Begin

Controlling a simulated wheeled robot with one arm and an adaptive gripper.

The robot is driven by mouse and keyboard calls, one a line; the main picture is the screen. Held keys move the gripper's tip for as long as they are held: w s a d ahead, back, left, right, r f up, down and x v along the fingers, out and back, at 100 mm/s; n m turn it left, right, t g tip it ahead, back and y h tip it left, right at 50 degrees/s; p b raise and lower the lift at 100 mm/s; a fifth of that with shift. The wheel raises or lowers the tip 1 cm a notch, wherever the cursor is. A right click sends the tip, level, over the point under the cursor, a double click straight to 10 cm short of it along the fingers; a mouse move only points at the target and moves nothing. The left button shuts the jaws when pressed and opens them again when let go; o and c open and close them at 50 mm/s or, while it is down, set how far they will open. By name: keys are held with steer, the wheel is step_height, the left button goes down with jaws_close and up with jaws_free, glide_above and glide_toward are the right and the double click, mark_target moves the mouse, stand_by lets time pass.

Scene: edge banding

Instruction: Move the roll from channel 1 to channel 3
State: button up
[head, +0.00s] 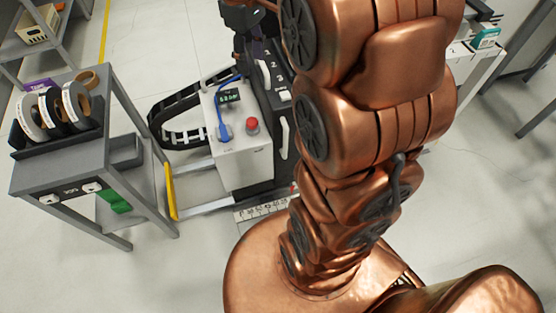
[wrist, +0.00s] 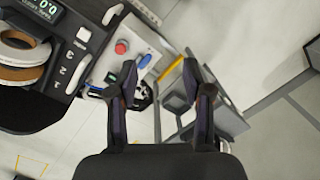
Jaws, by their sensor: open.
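In the wrist view my gripper (wrist: 160,70) has its two dark fingers spread, with nothing between them. At the left edge of that view a white roll (wrist: 15,38) and a wood-brown roll (wrist: 22,72) lie stacked on a black plate (wrist: 30,112) of the edge banding machine. The numbered channel panel (wrist: 68,68) is beside them, apart from my gripper. In the head view the machine's dark panel (head: 262,90) carries channel numbers, but my arm hides the rolls there. I cannot tell which channel each roll sits in.
A grey cart (head: 65,165) at left holds several upright rolls (head: 50,110) and a tan roll (head: 87,80). The machine's white box (head: 235,145) has a red button (head: 252,125). A black cable chain (head: 165,120) curves beside it. Floor between is clear.

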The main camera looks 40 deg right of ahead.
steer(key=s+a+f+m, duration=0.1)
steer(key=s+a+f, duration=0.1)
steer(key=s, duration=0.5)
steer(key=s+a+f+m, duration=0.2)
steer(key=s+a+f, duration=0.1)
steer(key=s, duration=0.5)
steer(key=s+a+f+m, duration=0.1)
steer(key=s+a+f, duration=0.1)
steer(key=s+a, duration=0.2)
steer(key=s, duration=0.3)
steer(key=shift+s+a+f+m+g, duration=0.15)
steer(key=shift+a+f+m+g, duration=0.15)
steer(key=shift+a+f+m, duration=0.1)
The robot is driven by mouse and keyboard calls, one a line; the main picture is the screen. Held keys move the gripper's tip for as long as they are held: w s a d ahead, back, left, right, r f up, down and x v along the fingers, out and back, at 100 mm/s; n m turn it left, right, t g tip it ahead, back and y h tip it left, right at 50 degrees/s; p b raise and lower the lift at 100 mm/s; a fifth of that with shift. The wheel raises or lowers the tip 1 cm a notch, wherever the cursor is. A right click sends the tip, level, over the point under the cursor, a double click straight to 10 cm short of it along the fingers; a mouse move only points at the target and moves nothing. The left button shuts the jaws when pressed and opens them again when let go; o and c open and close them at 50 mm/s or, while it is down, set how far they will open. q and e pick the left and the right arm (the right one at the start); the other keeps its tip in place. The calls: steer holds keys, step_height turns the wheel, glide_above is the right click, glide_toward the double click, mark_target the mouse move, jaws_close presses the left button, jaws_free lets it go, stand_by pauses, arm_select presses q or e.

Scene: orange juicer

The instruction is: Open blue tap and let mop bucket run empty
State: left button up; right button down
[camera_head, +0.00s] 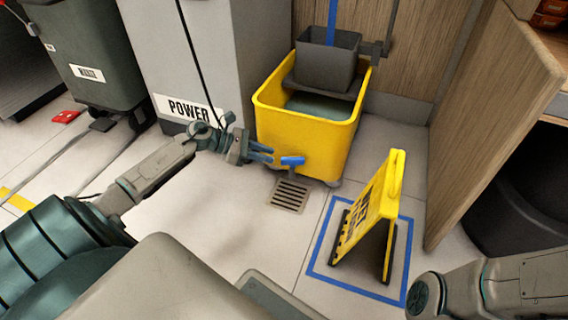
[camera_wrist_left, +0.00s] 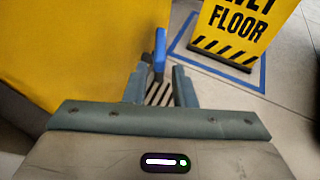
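The yellow mop bucket (camera_head: 292,133) stands upright on the tiled floor, with greyish water (camera_head: 322,107) visible inside. The blue tap (camera_head: 292,161) sticks out low on its front, above a floor drain (camera_head: 290,195); its handle lies crosswise. In the left wrist view the blue tap (camera_wrist_left: 159,52) shows just beyond my fingertips, in line with the gap between them. My left gripper (camera_head: 266,153) is open and empty beside the bucket's front wall, a little left of the tap. It also shows in the left wrist view (camera_wrist_left: 160,85). My right gripper is not in view; only my right arm shows.
A yellow wet-floor sign (camera_head: 372,215) stands inside a blue floor outline right of the drain. A grey cabinet marked POWER (camera_head: 190,60) stands left of the bucket. A wooden panel (camera_head: 500,120) is at right. A grey wringer (camera_head: 327,62) sits on the bucket.

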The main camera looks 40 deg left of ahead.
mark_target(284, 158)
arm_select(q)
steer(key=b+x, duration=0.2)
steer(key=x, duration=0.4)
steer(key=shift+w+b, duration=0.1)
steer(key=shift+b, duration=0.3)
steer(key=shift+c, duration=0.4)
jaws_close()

End

SET EXERCISE: Leave out the pictures and repeat everything else in the records exactly.

REPLY:
Controlling a simulated wheeled robot with one arm and an adaptive gripper.

The robot is driven by mouse and keyboard calls, one a line; the main picture is the screen. Held keys move the gripper's tip for as long as they are held: w s a d ahead, back, left, right, r f up, down and x v along the fingers, out and back, at 100 mm/s; n m turn it left, right, t g tip it ahead, back and y h tip it left, right at 50 degrees/s; p b raise and lower the lift at 100 mm/s; a fifth of that with shift. The wheel raises or lowers the tip 1 cm a notch, wherever the cursor is. A right click sends the tip, level, over the point under the cursor, a double click straight to 10 cm short of it along the fingers; a mouse move only points at the target and moves nothing. The left button shuts the jaws when pressed and opens them again when let go; o and c open and close them at 50 mm/s or, while it is down, set how far they will open. By name: keys are held with steer, the wheel is step_height, the left button goes down with jaws_close and up with jaws_free, glide_above and glide_toward are the right and the double click, mark_target moves the mouse, stand_by lets time pass.

Scene: edge banding

Instruction: Move the roll from channel 1 to channel 3
State: button up
[head, +0.00s] 
[wrist, +0.00s] 
Jaws, by their sensor: open.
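In the wrist view my gripper (wrist: 160,70) has its two dark fingers spread, with nothing between them. At the left edge of that view a white roll (wrist: 15,38) and a wood-brown roll (wrist: 22,72) lie stacked on a black plate (wrist: 30,112) of the edge banding machine. The numbered channel panel (wrist: 68,68) is beside them, apart from my gripper. In the head view the machine's dark panel (head: 262,90) carries channel numbers, but my arm hides the rolls there. I cannot tell which channel each roll sits in.
A grey cart (head: 65,165) at left holds several upright rolls (head: 50,110) and a tan roll (head: 87,80). The machine's white box (head: 235,145) has a red button (head: 252,125). A black cable chain (head: 165,120) curves beside it. Floor between is clear.

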The main camera looks 40 deg right of ahead.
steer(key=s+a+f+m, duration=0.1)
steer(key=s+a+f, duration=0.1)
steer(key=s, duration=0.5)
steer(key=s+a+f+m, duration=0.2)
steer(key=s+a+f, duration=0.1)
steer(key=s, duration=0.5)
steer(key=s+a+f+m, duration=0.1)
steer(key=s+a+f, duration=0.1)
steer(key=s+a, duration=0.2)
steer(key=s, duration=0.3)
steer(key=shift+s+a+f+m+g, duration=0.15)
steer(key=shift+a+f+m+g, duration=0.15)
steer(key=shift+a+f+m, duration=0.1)
The robot is driven by mouse and keyboard calls, one a line; the main picture is the screen. Held keys move the gripper's tip for as long as they are held: w s a d ahead, back, left, right, r f up, down and x v along the fingers, out and back, at 100 mm/s; n m turn it left, right, t g tip it ahead, back and y h tip it left, right at 50 degrees/s; p b raise and lower the lift at 100 mm/s; a fifth of that with shift. The wheel raises or lowers the tip 1 cm a notch, wherever the cursor is. A right click sends the tip, level, over the point under the cursor, a double click straight to 10 cm short of it along the fingers; a mouse move only points at the target and moves nothing. The left button shuts the jaws when pressed and opens them again when let go; o and c open and close them at 50 mm/s or, while it is down, set how far they will open. q and e pick the left and the right arm (the right one at the start); the other keeps its tip in place. The calls: steer holds keys, step_height turns the wheel, glide_above is the right click, glide_toward the double click, mark_target the mouse move, jaws_close presses the left button, jaws_free lets it go, stand_by pauses, arm_select presses q or e.

Scene: orange juicer

The instruction is: Open blue tap and let mop bucket run empty
State: left button up; right button down
[camera_head, +0.00s] 
[camera_wrist_left, +0.00s] 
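The yellow mop bucket (camera_head: 292,133) stands upright on the tiled floor, with greyish water (camera_head: 322,107) visible inside. The blue tap (camera_head: 292,161) sticks out low on its front, above a floor drain (camera_head: 290,195); its handle lies crosswise. In the left wrist view the blue tap (camera_wrist_left: 159,52) shows just beyond my fingertips, in line with the gap between them. My left gripper (camera_head: 266,153) is open and empty beside the bucket's front wall, a little left of the tap. It also shows in the left wrist view (camera_wrist_left: 160,85). My right gripper is not in view; only my right arm shows.
A yellow wet-floor sign (camera_head: 372,215) stands inside a blue floor outline right of the drain. A grey cabinet marked POWER (camera_head: 190,60) stands left of the bucket. A wooden panel (camera_head: 500,120) is at right. A grey wringer (camera_head: 327,62) sits on the bucket.

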The main camera looks 40 deg left of ahead.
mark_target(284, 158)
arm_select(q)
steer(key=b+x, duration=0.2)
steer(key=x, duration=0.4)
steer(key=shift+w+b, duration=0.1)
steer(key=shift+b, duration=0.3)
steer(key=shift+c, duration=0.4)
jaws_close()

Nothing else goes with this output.